** What the task asks **
Pull out every line with the word "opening".

** Records to use **
+-------+

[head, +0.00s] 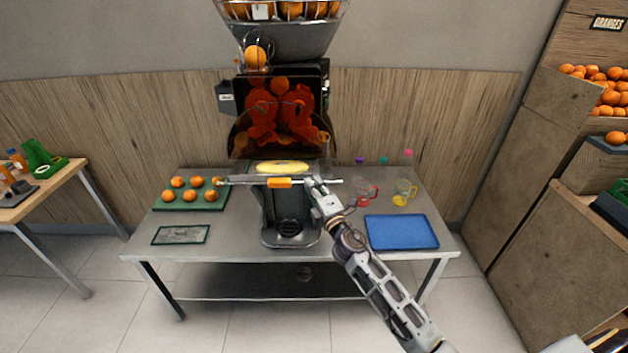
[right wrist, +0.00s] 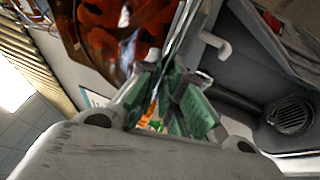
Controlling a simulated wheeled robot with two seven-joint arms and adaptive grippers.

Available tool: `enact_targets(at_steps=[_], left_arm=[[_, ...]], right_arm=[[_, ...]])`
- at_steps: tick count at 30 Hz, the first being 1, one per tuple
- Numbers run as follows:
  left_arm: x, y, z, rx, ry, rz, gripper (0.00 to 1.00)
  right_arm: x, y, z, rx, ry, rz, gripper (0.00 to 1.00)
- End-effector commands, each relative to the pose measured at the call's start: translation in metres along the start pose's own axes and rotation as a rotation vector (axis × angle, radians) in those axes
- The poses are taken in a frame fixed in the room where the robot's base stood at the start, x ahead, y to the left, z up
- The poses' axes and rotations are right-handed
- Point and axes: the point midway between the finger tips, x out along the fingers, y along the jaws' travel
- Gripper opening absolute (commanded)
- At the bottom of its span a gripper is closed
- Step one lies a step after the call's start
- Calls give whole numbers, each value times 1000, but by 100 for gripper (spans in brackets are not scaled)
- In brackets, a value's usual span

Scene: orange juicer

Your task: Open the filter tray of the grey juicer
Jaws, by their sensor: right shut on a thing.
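The grey juicer (head: 279,105) stands at the back middle of the steel table, with a dark see-through front over orange parts. Its filter tray (head: 283,167) shows below that front, with yellow inside and a thin front bar carrying an orange grip piece (head: 279,183). My right gripper (head: 314,184) is at the right part of this bar, right of the orange piece, and is shut on it. In the right wrist view its green-padded fingers (right wrist: 172,78) are close together by a thin metal bar; the exact contact is hard to see. My left gripper is not in view.
A green tray (head: 158,206) with several oranges is at the left of the steel table (head: 240,262). The juicer's drip area (head: 290,230) lies below the bar.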

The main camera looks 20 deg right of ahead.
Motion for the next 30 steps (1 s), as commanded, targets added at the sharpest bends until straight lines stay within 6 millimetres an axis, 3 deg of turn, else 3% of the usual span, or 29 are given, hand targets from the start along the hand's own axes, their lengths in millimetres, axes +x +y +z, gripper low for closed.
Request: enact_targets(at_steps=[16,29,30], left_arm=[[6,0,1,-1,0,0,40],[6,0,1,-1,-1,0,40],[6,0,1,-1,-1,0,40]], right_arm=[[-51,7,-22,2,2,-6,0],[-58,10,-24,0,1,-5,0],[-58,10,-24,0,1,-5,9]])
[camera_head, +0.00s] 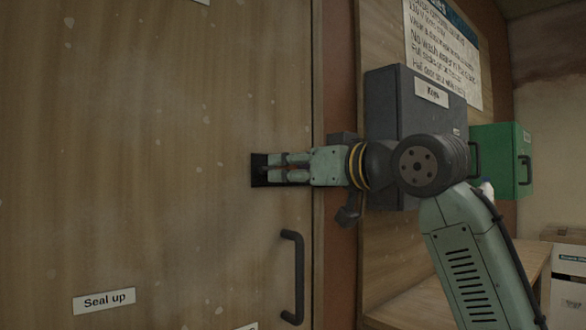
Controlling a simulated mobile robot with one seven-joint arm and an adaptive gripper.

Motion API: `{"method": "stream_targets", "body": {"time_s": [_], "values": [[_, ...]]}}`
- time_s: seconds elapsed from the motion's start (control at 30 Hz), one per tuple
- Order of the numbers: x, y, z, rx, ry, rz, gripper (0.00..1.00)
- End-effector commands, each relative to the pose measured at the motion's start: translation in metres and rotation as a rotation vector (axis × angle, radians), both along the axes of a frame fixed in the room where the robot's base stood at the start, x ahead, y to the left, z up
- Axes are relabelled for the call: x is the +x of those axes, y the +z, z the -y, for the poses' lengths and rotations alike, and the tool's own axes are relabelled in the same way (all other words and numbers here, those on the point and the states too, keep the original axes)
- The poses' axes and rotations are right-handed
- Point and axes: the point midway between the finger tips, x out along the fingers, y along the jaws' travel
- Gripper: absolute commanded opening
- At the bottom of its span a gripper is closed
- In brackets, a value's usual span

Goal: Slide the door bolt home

+-------+

** Output for this task **
- Gripper opening absolute (commanded)
- Gripper: absolute commanded opening

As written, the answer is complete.